Banyak yang tidak kuingat pagi itu, termasuk siapa yang memesan sarapan … Lala pastinya. Karena hanya yang dia memesan Mie Goreng, sedangkan yang lainnya Nasi goreng. Oleh petugas Hanis, sarapan di atur di meja di luar, padahal waktu aku cek in, mereka bilang harap makan di restoran, karena mereka tak sanggup bawa peralatan untuk 8 orang ke villa. Wah, pelayanan extra lagi. Memang pelayanan di Villa Hanis ini top banget. Apalagi Mbak Wanti yang selalu menanyakan padaku apa ada yang mereka bisa bantu. (Aduh aku ingat dia yang membereskan semua sampah yang kami tinggalkan begitu saja sewaktu berangkat ke Kweni. Aku sampai mempercayakan kunci padanya, padahal ada laptop yang kami tinggalkan)

Sarapan pagi di luar, di halaman Villa, di pagi yang masih berselimutkan embun. Alangkah romantisnya. Apalagi kelak jika pembangunan kolam renang di sisi kanan villa selesai. Wah deh…. Semoga saja suatu waktu aku bisa mengajak Gen datang ke sini. Villa ini jauh masuk ke dalam sehingga memang privasinya terjaga.

Mas Arief, Mas Goenoeng, Riku, Lala, Noengki, Danny dan aku mengelilingi meja, menikmati breakfast di udara terbuka. Topik pembicaraan kemarin dilanjutkan, masih mengenai zodiak dan sifat-sifat mereka. Paling senang mengganggu Mas Arief yang selalu kupotong kalimatnya hehehe. Jangan marah ya Mas.

Setelah sarapan selesai, aku mandi. Karena tadi pagi setelah bangun tidur, aku sempat dipijat oleh Noengki. Oh ya! sekarang aku ingat…. memang Lala yang memesan sarapan karena saat itu aku masih berteriak kesakitan setiap kali Noengki memijat bagian yang sakit. Memang aku terbangun dengan bahu kanan nyeri sampai ke telapak tangan, dan aku tahu bahwa Noengki bisa memijat, jadi aku minta tolong padanya.

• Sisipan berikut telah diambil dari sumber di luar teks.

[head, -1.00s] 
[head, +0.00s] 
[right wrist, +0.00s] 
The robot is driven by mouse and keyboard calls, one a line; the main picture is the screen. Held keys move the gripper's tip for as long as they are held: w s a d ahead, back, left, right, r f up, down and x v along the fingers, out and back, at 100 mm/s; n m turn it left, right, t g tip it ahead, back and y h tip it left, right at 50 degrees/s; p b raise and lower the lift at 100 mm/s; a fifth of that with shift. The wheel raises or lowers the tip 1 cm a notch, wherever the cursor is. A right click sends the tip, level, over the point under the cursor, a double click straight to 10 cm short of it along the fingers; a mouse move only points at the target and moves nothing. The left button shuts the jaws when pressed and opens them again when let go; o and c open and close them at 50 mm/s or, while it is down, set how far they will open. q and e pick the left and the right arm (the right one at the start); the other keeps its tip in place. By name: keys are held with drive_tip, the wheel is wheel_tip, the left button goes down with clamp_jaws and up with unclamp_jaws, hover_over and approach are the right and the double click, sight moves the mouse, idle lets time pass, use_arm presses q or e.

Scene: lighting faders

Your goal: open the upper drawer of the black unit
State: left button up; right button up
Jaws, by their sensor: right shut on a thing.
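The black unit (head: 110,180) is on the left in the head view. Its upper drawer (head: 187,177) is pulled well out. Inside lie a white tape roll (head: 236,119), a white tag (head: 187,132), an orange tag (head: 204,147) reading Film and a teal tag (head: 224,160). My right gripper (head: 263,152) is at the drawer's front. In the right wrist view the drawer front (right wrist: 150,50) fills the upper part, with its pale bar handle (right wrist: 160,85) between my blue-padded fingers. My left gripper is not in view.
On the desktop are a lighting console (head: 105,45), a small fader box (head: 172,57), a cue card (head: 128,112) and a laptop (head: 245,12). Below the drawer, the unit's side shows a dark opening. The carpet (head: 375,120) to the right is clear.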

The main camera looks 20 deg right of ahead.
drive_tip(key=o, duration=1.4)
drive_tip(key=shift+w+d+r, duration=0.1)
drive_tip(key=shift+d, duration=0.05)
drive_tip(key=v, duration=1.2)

Satu botol balsem habis deh dipakai (abis badan kamu gede sih mel! hihihi). Hebat memang kamu Noengki, selain jadi dokter gigi bisa menjadi pemijat. Atau pijatanmu ini bisa jadi service tambahan untuk pasiennya? seperti di salon-salon jika kita potong rambut mendapat extra service dengan pijatan? Enak juga pasiennya Noengki ya…..heheeh

Waktu aku selesai mandi, rupanya Mas Totok sudah kembali dengan istrinya. Dan mau langsung pamit pulang ke Gunung Kelir. Sayang sekali aku tidak sempat bercakap banyak dengan istri Mas Tok yang kelihatan cerdas dan manis itu. Mungkin lain kali aku akan pergi ke Gunungmu yang kamu banggakan itu Mas! Tunggu saja aku akan ke sana. Dan saat itu tolong siapkan anak kambing etawa guling yang katamu enak itu. Tapi jangan tagih aku seharga avanza ya…. Karena kalau seharga itu bagaimana aku mau beli avanza untuk pergi ke Gunung Kelir? (Salh mel… kamu musti beli 4WD untuk bisa ke sana, surga bandwith internet tapi tanpa sinyal XL)

Mengantar Mas Totok sekeluarga sampai depan pagar Villa, dan setelah itu “NARSIS TIME”. Untung aku sudah mandi, meskipun belum bermake up. Dengan pose ala pre-wed, jadilah kami model dadakan. Ada satu foto yang bagus dengan judul “Majikan dan Tukang Kebun” tapi sayang tidak bisa saya tampilkan di sini tanpa ijin si Tukang Kebun hahaha. (Baru kali ini kan Majikan harus minta ijin dulu pada si tukang Kebun). Sementara itu saya akan menampilkan foto narsis 3 dara (ups bukan dara lagi sih hahaha) tiga primadonanya Villa Hani’s.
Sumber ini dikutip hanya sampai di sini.